Loyalty for royalty. Retain me and pay me.

Imagine a world where our players had summer jobs to boost their income. Imagine a world where working class people played for the love of the game. Can you imagine a world where working at the foundry could be more lucrative than the pitch? Well, that was how it was for fifty years. We hark back to that era of footballing heroes who were loyal to their club. We bemoan the journeyman players who wander from club to club in search of their own personal El Dorado yet before 1963 the loyalty to the club was achieved by the rather draconian “retain and transfer” system.

It took some 22 years for the Football Association to allow players to be paid. This was only achieved through the setting up of a rival association and which would ultimately encourage the professionalisation of the game. They were really determined to control their players and restrict their wages but as far back as 1893 money was changing hands for players when Everton bought Blackburn Rovers star player Jack Southworth for £400. He certainly was worth the money in modern day terms as he won the golden boot or both clubs and two FA Cups for Blackburn Rovers. Good players were in demand and the FA wanted to control and limit this by insisting on annual registration for players before they play. That seems reasonable as most professions require such rigours. This, however, meant that players couldn’t move clubs without permission.

Maximum wage – Minimum joy

1893 was a pivotal year as Derby County suggested that £4 should be the maximum wage which didn’t affect most players especially as they had real jobs. The tiny minority who were earning £10 per week felt this strongly and decided to do what all working folk do and form a rival association called the Association Footballers Union which was there to represent the players. The only real course of action players who wanted higher wages could seek was to either play for the Southern League or the Scottish League. Some players did just that. Or you could leave the game altogether in search of a job that gave you rights and decent terms and conditions.

Working Class Zeros

Most players were working class and would have been apprenticed to other more traditional trades and were familiar with the terms and conditioned offered by Trade Unions. The Association Footballers Union was not a success as workers need to keep the status quo. They “wanted any negotiations regarding transfers to be between the interested club and the player concerned – not between club and club with the player excluded” according to secretary John Devey. This would have helped end the retain and transfer system but in the absence of strike action, this was going to come to nothing. Players did need a strong representative body but this was only going to be formed out of the ashes of a crisis or two.

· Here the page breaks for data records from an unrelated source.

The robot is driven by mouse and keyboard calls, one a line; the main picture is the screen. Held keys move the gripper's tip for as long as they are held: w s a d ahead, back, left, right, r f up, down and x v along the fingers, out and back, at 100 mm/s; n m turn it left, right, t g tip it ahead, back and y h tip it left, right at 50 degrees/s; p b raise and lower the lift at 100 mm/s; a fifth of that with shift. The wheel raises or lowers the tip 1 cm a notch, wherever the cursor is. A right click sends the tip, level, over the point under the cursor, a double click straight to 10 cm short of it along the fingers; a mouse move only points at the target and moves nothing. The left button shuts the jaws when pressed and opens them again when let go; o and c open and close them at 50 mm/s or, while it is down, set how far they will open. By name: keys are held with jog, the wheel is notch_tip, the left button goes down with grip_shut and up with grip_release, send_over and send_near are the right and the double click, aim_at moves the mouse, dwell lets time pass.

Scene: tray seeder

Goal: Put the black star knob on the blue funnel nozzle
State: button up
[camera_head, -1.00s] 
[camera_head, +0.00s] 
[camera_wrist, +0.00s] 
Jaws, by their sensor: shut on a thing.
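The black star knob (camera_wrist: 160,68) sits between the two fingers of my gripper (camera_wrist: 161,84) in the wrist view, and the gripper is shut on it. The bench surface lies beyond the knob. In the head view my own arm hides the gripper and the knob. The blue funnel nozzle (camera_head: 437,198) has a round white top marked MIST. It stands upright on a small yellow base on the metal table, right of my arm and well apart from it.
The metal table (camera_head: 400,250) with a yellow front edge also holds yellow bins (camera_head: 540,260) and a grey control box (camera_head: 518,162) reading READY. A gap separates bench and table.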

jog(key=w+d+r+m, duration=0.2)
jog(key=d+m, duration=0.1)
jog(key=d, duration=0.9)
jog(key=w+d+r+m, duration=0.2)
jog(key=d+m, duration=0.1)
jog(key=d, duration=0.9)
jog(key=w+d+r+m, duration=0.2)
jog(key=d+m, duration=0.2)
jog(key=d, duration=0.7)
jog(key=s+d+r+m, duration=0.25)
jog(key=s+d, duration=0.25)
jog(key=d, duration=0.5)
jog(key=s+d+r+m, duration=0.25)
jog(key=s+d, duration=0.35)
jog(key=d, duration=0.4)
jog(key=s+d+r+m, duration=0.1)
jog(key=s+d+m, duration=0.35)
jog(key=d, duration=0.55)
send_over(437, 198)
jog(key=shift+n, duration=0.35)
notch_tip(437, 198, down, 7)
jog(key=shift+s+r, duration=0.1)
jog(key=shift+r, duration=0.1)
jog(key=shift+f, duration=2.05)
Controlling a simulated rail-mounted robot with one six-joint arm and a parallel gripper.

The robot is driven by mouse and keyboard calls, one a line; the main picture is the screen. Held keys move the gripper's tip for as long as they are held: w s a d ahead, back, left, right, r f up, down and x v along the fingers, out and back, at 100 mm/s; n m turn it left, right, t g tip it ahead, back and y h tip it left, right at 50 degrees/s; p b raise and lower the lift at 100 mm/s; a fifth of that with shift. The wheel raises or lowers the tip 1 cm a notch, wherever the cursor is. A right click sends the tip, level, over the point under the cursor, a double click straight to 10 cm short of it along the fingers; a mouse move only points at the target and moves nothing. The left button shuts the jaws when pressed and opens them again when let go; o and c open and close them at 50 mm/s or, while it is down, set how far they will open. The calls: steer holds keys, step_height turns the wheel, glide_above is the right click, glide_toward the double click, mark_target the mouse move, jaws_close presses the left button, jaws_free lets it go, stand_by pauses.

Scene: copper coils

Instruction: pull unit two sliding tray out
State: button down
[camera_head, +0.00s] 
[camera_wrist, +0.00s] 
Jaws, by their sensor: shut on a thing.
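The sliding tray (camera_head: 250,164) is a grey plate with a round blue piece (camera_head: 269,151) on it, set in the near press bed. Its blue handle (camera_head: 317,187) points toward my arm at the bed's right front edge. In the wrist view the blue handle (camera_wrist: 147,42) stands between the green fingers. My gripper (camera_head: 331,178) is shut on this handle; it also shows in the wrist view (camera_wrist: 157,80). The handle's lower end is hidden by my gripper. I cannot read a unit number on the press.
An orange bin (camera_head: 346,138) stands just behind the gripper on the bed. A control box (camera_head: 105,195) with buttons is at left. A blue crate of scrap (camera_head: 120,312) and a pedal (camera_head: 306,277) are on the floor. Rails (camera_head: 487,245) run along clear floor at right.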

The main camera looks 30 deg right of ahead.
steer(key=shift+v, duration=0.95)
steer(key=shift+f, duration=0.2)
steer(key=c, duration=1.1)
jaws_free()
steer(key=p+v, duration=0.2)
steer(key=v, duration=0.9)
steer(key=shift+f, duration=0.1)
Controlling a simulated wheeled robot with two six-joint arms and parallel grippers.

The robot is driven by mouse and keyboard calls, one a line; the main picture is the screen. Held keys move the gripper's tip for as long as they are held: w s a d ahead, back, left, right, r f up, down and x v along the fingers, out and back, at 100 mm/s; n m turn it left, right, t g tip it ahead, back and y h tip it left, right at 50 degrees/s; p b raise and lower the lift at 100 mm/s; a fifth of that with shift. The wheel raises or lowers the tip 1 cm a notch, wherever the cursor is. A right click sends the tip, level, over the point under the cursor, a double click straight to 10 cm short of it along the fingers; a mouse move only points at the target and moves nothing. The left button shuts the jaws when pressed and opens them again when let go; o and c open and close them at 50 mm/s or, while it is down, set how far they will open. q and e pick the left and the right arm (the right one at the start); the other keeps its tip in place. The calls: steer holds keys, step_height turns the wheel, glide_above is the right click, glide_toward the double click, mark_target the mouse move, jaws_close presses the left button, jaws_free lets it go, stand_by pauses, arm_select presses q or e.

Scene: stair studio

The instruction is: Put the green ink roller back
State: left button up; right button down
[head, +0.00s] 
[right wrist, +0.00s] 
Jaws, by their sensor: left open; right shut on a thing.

Welsh wonder rallies the troops

The player who unionised football clearly had to be charismatic and enigmatic. It was Billy Meredith, a favourite at both Maine Road and Old Trafford, who managed this superhuman fete. Billy Meredith was a champion of players rights. He had been embroiled in the Manchester City financial misadventure scandal. In an act, that feels like history is repeating people were surprised at City’s rapid improvement. When Meredith was found guilty of bribing Alec Leake to throw a match he was suspended and fined. City refused to help him out financially so he turned whistleblower.

Manchester City auctioned off 17 players and Manchester United took the best pickings. This action is indicative of the value of humanity. This sort of behaviour reminds me of the triangle slave trade where the finest human specimens were purchased for a life of indentured labour. Meredith must have thought so too. It took the untimely demise of two colleagues to cause militant minded Meredith to rally the troops and band together to fight for players rights.

Disaster and Tragedy

When David Jones died after being injured in a pre-season game his wife and family were left without insurance provisions. Manchester City claimed that as it was not during the season he was not actually working so any cover was invalidated. 20,000 people had paid to watch the match so like Merscith I’m quite bamboozled by this claim. I am similarly surprised that when Thomas Blackstock died after heading a ball during a match Manchester United returned a verdict of death by “natural causes” thus rendering his widow penniless. Meredith became militant and the Association Football Player’s Union became a force to challenge the system.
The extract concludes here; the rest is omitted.